Imagine you have a dollar in your wallet, and you put it aside for a while and then realise that one coin has split in two. Sounds weird? Not in the cryptocurrency world.

Bitcoin cash, the most successful bitcoin offshoot, split into two distinct entities on Friday, just over a year into its existence. Behind the split are long-standing, fundamental disagreements about how bitcoin should operate and what purposes it should serve – arguments which are tearing the cryptocurrency community apart. It’s an episode full of tension, public spats, and wild price fluctuations that some have described as a “crypto civil war”.

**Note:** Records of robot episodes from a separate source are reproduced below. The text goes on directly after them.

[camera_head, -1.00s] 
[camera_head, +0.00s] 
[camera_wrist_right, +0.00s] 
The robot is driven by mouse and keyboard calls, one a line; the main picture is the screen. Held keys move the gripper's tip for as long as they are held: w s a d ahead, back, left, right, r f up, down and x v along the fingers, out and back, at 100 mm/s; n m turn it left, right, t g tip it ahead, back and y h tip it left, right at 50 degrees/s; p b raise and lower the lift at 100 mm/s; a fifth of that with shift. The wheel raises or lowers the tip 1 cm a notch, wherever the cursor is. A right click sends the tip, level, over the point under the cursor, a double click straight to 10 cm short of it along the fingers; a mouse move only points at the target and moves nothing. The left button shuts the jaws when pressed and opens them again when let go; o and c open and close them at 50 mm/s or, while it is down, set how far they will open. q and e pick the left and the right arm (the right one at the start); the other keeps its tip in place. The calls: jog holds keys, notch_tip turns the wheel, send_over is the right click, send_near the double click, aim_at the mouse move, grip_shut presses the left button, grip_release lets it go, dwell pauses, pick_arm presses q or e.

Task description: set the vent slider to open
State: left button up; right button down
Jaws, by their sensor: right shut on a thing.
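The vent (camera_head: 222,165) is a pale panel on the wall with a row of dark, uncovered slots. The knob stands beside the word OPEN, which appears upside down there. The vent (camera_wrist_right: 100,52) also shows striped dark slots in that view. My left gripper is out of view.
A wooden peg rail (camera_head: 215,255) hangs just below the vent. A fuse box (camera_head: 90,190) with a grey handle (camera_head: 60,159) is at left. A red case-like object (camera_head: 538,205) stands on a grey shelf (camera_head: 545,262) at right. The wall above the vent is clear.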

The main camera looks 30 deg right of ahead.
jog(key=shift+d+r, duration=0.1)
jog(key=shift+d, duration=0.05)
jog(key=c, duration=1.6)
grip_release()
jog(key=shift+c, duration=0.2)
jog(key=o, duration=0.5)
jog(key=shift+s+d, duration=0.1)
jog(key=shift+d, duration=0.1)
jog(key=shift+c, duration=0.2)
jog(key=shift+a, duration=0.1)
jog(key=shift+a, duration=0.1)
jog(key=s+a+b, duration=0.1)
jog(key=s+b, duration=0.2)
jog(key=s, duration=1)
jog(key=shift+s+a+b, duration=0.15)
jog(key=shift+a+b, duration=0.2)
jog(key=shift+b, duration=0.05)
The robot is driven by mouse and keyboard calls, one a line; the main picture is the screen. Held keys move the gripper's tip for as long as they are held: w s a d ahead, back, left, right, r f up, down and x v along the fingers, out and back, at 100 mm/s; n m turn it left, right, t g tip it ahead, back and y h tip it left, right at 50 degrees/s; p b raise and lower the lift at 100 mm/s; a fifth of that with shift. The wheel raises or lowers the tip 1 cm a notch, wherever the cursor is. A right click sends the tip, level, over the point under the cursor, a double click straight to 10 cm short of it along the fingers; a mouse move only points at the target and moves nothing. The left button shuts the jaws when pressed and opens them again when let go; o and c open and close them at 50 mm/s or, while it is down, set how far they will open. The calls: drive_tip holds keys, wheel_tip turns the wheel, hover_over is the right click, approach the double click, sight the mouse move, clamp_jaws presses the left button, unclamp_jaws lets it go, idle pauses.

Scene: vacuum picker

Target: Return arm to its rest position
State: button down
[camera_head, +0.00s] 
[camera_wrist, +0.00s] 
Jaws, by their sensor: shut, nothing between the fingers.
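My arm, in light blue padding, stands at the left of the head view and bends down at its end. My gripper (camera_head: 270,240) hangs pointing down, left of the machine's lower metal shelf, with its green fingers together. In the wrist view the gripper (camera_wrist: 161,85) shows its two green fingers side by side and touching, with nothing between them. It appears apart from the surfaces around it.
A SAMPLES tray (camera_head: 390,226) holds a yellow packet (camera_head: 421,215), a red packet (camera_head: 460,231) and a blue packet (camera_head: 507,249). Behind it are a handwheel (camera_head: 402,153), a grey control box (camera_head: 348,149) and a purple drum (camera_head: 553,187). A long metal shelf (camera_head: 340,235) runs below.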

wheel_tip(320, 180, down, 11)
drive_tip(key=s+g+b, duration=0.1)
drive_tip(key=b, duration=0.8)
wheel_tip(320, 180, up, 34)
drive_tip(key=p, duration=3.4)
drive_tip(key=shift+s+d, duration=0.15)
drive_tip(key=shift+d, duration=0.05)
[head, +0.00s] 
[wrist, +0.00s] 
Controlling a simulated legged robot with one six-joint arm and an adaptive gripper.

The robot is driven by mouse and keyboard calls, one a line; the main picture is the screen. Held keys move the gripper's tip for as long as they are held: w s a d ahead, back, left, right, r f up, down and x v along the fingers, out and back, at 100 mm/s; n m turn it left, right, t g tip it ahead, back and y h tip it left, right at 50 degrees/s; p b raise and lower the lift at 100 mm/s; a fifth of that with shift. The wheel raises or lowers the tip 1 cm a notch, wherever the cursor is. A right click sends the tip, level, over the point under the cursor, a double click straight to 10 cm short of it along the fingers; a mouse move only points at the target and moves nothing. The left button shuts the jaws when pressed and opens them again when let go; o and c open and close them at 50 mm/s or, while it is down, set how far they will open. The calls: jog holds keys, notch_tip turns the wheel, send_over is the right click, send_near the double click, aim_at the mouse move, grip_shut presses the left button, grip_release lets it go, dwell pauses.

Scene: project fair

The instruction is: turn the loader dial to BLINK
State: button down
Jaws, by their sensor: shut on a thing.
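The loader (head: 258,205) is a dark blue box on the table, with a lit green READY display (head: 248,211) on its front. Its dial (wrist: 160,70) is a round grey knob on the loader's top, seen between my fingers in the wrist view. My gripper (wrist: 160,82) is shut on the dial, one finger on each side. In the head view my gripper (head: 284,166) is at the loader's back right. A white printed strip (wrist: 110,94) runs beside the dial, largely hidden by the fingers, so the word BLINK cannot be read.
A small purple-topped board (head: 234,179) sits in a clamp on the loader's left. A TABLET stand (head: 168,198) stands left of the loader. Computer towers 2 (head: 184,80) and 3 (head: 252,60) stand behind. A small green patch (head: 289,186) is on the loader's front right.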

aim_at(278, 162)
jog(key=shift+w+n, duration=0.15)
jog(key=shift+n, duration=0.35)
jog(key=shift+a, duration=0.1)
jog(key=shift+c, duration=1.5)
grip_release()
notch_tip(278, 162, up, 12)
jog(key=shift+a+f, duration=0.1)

Here’s all you need to know about the split, known as the bitcoin cash “hard fork”.

What is bitcoin cash?

Bitcoin functions like a software program, but unlike Microsoft Office, there’s no single entity who determines how it should be updated. Over the past few years, the bitcoin infrastructure has been struggling to handle a surge in transactions and community members have come up with various options to solve the backlog. Most of the time, these new updates coexist with each other. An analogy would be that you can use Microsoft Word 2016 or 2013 or 2000 to access the same document, although some functions may not be available in the older versions.

But bitcoin cash is like a new version of Microsoft Word, which generates documents that can no longer be opened via the older versions. In August 2017 bitcoin cash emerged from the original bitcoin in an event known as a “hard fork”. At the time of the fork, anyone who owned bitcoin also inherited an equal amount of bitcoin cash.